Required task → Print only the line with "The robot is" and the lines after it, ending with the last line of the material, each exactly as it stands.

Stored data →
===============
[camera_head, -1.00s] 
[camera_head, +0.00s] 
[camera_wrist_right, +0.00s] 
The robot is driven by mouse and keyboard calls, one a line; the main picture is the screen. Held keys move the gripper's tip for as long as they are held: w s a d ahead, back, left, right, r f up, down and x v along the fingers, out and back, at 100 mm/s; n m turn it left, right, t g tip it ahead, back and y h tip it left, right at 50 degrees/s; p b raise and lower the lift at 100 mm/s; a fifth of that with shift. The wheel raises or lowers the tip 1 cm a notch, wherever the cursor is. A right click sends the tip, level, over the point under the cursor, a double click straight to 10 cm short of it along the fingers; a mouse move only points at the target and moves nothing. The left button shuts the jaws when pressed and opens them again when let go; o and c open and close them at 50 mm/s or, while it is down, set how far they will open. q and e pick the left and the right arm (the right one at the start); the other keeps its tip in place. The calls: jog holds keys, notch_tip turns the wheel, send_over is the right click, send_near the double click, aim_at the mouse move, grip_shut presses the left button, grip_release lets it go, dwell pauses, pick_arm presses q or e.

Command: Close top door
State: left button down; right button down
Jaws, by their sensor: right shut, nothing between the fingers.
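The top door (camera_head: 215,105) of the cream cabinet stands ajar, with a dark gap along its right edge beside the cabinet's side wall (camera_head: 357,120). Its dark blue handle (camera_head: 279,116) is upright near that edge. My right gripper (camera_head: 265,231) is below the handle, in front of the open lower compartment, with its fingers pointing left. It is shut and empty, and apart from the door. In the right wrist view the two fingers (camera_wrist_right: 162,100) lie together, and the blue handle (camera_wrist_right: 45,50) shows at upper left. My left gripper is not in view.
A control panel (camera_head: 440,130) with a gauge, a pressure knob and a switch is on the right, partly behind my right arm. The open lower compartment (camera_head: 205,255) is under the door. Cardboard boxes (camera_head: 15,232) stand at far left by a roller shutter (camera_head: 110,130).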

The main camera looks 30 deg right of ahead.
===============
Response for this exercise →
The robot is driven by mouse and keyboard calls, one a line; the main picture is the screen. Held keys move the gripper's tip for as long as they are held: w s a d ahead, back, left, right, r f up, down and x v along the fingers, out and back, at 100 mm/s; n m turn it left, right, t g tip it ahead, back and y h tip it left, right at 50 degrees/s; p b raise and lower the lift at 100 mm/s; a fifth of that with shift. The wheel raises or lowers the tip 1 cm a notch, wherever the cursor is. A right click sends the tip, level, over the point under the cursor, a double click straight to 10 cm short of it along the fingers; a mouse move only points at the target and moves nothing. The left button shuts the jaws when pressed and opens them again when let go; o and c open and close them at 50 mm/s or, while it is down, set how far they will open. q and e pick the left and the right arm (the right one at the start); the other keeps its tip in place. The calls: jog holds keys, notch_tip turns the wheel, send_over is the right click, send_near the double click, aim_at the mouse move, grip_shut presses the left button, grip_release lets it go, dwell pauses, pick_arm presses q or e.

Command: Close top door
State: left button down; right button down
Jaws, by their sensor: right shut, nothing between the fingers.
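The top door (camera_head: 215,105) of the cream cabinet stands ajar, with a dark gap along its right edge beside the cabinet's side wall (camera_head: 357,120). Its dark blue handle (camera_head: 279,116) is upright near that edge. My right gripper (camera_head: 265,231) is below the handle, in front of the open lower compartment, with its fingers pointing left. It is shut and empty, and apart from the door. In the right wrist view the two fingers (camera_wrist_right: 162,100) lie together, and the blue handle (camera_wrist_right: 45,50) shows at upper left. My left gripper is not in view.
A control panel (camera_head: 440,130) with a gauge, a pressure knob and a switch is on the right, partly behind my right arm. The open lower compartment (camera_head: 205,255) is under the door. Cardboard boxes (camera_head: 15,232) stand at far left by a roller shutter (camera_head: 110,130).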

The main camera looks 30 deg right of ahead.

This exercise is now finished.